_THE TASK:_
Gather every line of the entries that includes the word "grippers".

-------- DATA SHOWN

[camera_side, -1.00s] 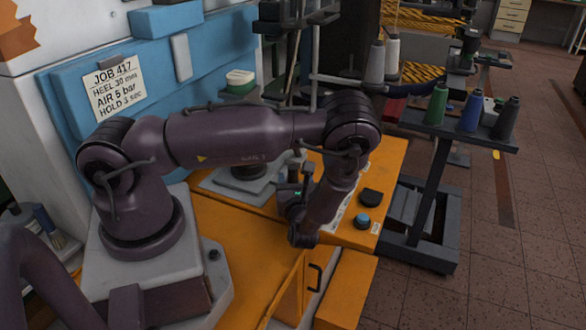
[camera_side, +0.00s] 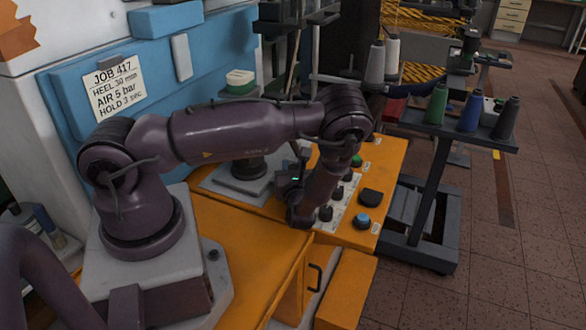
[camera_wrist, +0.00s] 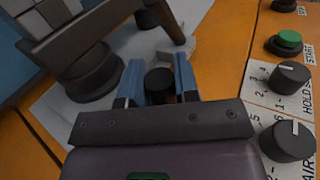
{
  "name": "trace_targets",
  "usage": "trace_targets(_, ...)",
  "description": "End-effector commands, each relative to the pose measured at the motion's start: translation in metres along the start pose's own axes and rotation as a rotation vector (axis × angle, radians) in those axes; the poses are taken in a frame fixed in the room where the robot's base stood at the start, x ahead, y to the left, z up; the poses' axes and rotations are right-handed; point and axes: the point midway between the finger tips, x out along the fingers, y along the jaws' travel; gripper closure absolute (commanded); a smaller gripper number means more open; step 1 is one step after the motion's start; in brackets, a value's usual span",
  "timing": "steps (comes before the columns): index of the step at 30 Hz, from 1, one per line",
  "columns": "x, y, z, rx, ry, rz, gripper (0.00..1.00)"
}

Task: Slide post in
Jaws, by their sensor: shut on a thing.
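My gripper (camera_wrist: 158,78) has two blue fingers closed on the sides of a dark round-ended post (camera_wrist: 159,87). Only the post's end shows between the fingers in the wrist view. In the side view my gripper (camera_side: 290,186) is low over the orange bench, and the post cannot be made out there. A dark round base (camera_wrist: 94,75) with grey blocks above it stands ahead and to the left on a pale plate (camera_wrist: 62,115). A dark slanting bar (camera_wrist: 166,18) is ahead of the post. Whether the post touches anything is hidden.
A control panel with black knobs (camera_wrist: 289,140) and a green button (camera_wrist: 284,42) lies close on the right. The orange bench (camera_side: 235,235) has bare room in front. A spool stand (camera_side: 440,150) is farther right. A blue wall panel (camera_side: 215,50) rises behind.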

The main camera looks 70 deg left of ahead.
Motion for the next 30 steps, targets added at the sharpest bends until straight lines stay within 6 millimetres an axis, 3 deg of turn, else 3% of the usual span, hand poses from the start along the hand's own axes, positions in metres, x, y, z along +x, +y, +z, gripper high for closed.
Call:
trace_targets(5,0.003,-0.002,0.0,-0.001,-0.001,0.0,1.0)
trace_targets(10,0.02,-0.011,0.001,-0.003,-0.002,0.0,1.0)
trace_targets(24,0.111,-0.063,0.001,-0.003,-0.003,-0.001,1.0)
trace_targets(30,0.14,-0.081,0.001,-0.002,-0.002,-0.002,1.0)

----------------
-------- DATA SHOWN

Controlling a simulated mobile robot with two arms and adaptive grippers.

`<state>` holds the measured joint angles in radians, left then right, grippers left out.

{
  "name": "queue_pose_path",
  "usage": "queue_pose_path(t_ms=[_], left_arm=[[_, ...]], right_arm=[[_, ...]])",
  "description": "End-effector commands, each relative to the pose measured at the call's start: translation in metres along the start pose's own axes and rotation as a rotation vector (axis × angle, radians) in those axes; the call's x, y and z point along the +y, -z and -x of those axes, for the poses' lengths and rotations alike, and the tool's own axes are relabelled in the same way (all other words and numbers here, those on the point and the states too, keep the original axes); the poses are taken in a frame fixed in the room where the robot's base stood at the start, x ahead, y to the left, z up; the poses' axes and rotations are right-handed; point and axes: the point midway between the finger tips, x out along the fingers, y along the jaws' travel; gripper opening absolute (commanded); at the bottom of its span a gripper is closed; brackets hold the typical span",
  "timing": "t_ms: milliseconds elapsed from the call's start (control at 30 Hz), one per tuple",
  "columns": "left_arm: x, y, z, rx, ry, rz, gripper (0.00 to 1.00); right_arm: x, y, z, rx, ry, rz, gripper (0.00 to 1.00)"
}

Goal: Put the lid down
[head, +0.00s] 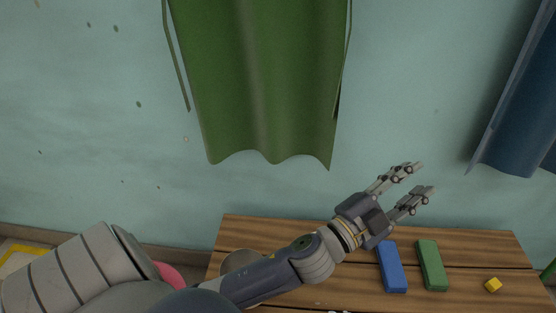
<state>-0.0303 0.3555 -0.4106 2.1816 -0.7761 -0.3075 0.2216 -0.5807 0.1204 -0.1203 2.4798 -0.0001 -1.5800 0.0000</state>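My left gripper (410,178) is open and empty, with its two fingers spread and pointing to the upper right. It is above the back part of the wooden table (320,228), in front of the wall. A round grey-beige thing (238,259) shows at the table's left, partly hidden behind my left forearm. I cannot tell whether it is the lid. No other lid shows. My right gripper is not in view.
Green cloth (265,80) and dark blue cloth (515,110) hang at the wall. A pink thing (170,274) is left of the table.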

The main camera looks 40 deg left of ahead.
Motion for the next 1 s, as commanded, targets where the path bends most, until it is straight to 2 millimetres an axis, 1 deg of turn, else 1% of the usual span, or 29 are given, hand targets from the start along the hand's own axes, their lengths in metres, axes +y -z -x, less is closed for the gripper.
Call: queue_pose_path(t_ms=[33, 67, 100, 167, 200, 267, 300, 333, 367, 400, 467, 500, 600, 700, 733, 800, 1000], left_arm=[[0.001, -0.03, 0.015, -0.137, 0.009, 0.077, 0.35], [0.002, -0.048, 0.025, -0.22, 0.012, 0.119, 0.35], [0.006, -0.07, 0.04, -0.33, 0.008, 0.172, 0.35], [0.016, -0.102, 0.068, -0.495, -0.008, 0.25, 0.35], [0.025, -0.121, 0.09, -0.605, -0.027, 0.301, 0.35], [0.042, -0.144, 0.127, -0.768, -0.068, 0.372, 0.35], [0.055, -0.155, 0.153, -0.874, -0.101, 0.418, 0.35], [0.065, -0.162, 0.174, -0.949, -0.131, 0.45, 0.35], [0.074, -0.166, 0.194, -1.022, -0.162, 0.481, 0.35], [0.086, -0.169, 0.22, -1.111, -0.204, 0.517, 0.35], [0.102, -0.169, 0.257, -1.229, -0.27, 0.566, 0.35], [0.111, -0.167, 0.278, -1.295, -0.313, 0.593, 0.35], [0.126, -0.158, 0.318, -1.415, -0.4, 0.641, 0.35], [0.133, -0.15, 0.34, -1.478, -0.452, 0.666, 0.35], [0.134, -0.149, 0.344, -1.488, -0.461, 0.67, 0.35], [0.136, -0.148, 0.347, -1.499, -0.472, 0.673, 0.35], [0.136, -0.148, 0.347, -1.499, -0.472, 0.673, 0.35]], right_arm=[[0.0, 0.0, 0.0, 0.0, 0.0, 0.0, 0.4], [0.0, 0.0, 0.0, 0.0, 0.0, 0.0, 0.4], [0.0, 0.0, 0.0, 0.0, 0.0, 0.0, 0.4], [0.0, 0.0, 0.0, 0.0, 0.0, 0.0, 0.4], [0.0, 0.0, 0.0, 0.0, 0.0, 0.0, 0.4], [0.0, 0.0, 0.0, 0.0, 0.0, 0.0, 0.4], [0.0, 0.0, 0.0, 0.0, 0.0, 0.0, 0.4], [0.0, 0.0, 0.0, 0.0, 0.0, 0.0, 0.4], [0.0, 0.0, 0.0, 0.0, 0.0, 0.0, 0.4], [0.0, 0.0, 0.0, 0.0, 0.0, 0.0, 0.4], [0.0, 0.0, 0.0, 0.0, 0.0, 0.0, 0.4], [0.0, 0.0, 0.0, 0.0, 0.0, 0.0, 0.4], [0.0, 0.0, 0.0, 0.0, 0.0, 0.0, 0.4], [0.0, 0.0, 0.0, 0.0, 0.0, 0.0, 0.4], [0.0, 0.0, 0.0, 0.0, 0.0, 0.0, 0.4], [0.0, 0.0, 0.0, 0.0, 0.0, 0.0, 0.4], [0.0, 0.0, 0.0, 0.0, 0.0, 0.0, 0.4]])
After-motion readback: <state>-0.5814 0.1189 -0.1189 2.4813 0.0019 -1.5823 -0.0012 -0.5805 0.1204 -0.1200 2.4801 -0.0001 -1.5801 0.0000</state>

----------------

_RESPONSE TO THIS TASK:_
Controlling a simulated mobile robot with two arms and adaptive grippers.
`<state>` holds the measured joint angles in radians, left then right, grippers left out.

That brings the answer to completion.